◆ **DIRECTION**:
Output exactly the lines that run from the line with "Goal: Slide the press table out" to the end of the material, both ends included, and no other lines.

----------------

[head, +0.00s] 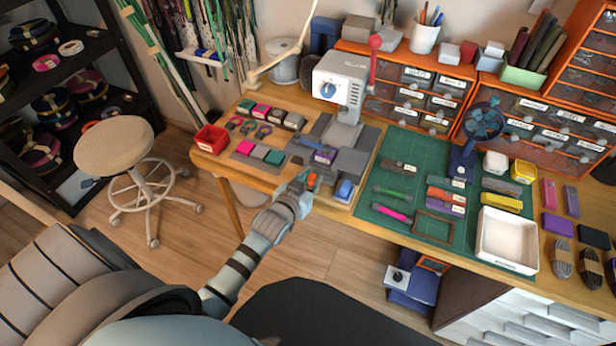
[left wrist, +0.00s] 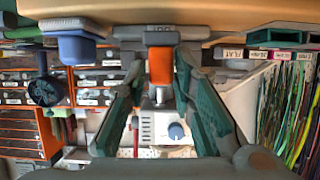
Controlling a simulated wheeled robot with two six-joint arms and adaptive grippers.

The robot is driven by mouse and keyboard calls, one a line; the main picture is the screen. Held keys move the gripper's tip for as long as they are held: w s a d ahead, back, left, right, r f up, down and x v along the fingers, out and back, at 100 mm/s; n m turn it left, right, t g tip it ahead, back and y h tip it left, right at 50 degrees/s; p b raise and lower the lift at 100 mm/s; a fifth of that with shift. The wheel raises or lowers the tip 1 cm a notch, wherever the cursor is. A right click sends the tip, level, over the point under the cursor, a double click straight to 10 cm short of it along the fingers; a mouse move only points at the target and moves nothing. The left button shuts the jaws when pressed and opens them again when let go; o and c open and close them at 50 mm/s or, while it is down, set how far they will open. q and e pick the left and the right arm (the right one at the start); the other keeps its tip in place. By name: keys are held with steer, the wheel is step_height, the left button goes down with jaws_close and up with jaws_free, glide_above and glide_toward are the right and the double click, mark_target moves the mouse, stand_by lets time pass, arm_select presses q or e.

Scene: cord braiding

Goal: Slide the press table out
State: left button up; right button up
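The white press (head: 340,78), with a blue knob and a red-tipped lever, stands at the back of the bench. Its grey press table (head: 350,163) lies in front of it, toward the bench's front edge, with a purple piece and a blue block nearby. My left gripper (head: 308,182) is at the front edge, at a small orange handle (head: 312,179). In the left wrist view the gripper's teal fingers (left wrist: 160,76) stand on both sides of the orange handle (left wrist: 160,64), apart, with narrow gaps seeming to show. My right gripper is not in view.
A green cutting mat (head: 385,190) with tools and a white tray (head: 508,238) lie to the right. A red bin (head: 210,138) and several coloured blocks are left of the press. A stool (head: 115,146) stands on the floor.

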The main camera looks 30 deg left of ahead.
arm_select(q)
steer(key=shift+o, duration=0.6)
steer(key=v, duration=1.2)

----------------

◆ **FULL OUTPUT**:
Goal: Slide the press table out
State: left button up; right button up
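The white press (head: 340,78), with a blue knob and a red-tipped lever, stands at the back of the bench. Its grey press table (head: 350,163) lies in front of it, toward the bench's front edge, with a purple piece and a blue block nearby. My left gripper (head: 308,182) is at the front edge, at a small orange handle (head: 312,179). In the left wrist view the gripper's teal fingers (left wrist: 160,76) stand on both sides of the orange handle (left wrist: 160,64), apart, with narrow gaps seeming to show. My right gripper is not in view.
A green cutting mat (head: 385,190) with tools and a white tray (head: 508,238) lie to the right. A red bin (head: 210,138) and several coloured blocks are left of the press. A stool (head: 115,146) stands on the floor.

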The main camera looks 30 deg left of ahead.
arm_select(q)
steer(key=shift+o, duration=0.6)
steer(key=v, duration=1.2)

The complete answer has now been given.